**GIVEN INFORMATION**
-.-.-

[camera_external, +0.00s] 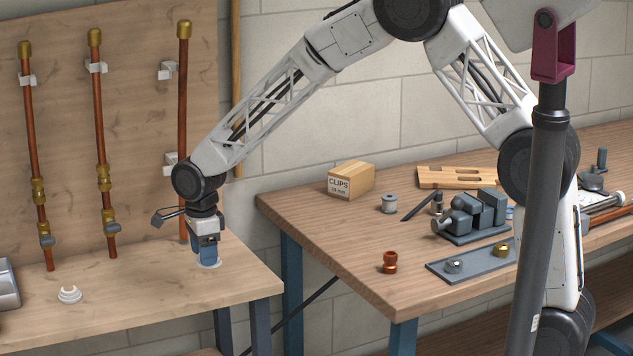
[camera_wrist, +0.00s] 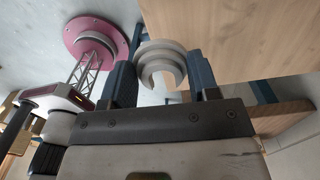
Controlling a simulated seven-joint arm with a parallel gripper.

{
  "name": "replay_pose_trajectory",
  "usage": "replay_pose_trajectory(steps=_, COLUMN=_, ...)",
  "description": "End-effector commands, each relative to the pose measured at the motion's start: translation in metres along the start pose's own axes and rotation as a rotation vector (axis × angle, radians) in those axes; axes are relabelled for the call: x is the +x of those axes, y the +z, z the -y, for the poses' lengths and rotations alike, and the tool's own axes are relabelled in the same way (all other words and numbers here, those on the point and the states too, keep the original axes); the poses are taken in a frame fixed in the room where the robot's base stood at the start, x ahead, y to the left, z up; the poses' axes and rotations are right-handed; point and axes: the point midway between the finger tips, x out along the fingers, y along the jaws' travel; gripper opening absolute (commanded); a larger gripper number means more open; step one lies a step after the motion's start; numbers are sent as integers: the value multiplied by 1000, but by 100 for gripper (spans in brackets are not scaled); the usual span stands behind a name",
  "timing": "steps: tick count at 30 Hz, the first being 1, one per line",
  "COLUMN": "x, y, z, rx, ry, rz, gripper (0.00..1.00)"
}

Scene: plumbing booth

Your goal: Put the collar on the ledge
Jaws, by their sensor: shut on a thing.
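A pale, open-sided ring, which I take to be the collar (camera_wrist: 160,55), sits between the two blue-grey fingers of my gripper (camera_external: 207,252) in the wrist view. Its open side faces my palm. In the external view only a pale rim of the collar (camera_external: 209,264) shows below the fingertips. My gripper points down at the right part of the wooden ledge (camera_external: 140,305), close to its surface. I cannot tell whether the collar touches the wood. A similar white open ring (camera_external: 69,294) lies on the ledge further left.
Copper pipes (camera_external: 103,150) with brass fittings stand against the back panel behind the ledge. A grey metal object (camera_external: 8,285) sits at its left end. The workbench (camera_external: 330,235) to the right holds a clips box (camera_external: 350,179), a vise (camera_external: 472,215) and fittings. The ledge's front middle is clear.

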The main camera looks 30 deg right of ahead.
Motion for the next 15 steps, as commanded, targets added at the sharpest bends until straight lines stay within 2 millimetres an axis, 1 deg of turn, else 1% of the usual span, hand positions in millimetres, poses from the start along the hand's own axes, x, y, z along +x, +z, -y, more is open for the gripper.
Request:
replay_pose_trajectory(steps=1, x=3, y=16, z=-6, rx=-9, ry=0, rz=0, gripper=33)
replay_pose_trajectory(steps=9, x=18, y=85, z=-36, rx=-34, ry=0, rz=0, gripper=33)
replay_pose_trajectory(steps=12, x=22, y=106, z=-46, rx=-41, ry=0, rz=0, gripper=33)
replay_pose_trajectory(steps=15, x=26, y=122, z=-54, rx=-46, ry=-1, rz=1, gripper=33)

-.-.-

**CHALLENGE**
Copy the data word for word. Pictures do not go in the copy.

**CORRECT ANSWER**
[camera_external, +0.00s] 
[camera_wrist, +0.00s] 
Controlling a simulated seven-joint arm with a parallel gripper.

{
  "name": "replay_pose_trajectory",
  "usage": "replay_pose_trajectory(steps=_, COLUMN=_, ...)",
  "description": "End-effector commands, each relative to the pose measured at the motion's start: translation in metres along the start pose's own axes and rotation as a rotation vector (axis × angle, radians) in those axes; axes are relabelled for the call: x is the +x of those axes, y the +z, z the -y, for the poses' lengths and rotations alike, and the tool's own axes are relabelled in the same way (all other words and numbers here, those on the point and the states too, keep the original axes); the poses are taken in a frame fixed in the room where the robot's base stood at the start, x ahead, y to the left, z up; the poses' axes and rotations are right-handed; point and axes: the point midway between the finger tips, x out along the fingers, y along the jaws' travel; gripper opening absolute (commanded); a larger gripper number means more open; step one lies a step after the motion's start; numbers are sent as integers: the value multiplied by 1000, but by 100 for gripper (spans in brackets are not scaled); the usual span stands behind a name",
  "timing": "steps: tick count at 30 Hz, the first being 1, one per line",
  "COLUMN": "x, y, z, rx, ry, rz, gripper (0.00..1.00)"
}

Scene: plumbing booth

Your goal: Put the collar on the ledge
Jaws, by their sensor: shut on a thing.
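A pale, open-sided ring, which I take to be the collar (camera_wrist: 160,55), sits between the two blue-grey fingers of my gripper (camera_external: 207,252) in the wrist view. Its open side faces my palm. In the external view only a pale rim of the collar (camera_external: 209,264) shows below the fingertips. My gripper points down at the right part of the wooden ledge (camera_external: 140,305), close to its surface. I cannot tell whether the collar touches the wood. A similar white open ring (camera_external: 69,294) lies on the ledge further left.
Copper pipes (camera_external: 103,150) with brass fittings stand against the back panel behind the ledge. A grey metal object (camera_external: 8,285) sits at its left end. The workbench (camera_external: 330,235) to the right holds a clips box (camera_external: 350,179), a vise (camera_external: 472,215) and fittings. The ledge's front middle is clear.

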The main camera looks 30 deg right of ahead.
Motion for the next 15 steps, as commanded, targets added at the sharpest bends until straight lines stay within 2 millimetres an axis, 1 deg of turn, else 1% of the usual span, hand positions in millimetres, poses from the start along the hand's own axes, x, y, z along +x, +z, -y, more is open for the gripper.
Request:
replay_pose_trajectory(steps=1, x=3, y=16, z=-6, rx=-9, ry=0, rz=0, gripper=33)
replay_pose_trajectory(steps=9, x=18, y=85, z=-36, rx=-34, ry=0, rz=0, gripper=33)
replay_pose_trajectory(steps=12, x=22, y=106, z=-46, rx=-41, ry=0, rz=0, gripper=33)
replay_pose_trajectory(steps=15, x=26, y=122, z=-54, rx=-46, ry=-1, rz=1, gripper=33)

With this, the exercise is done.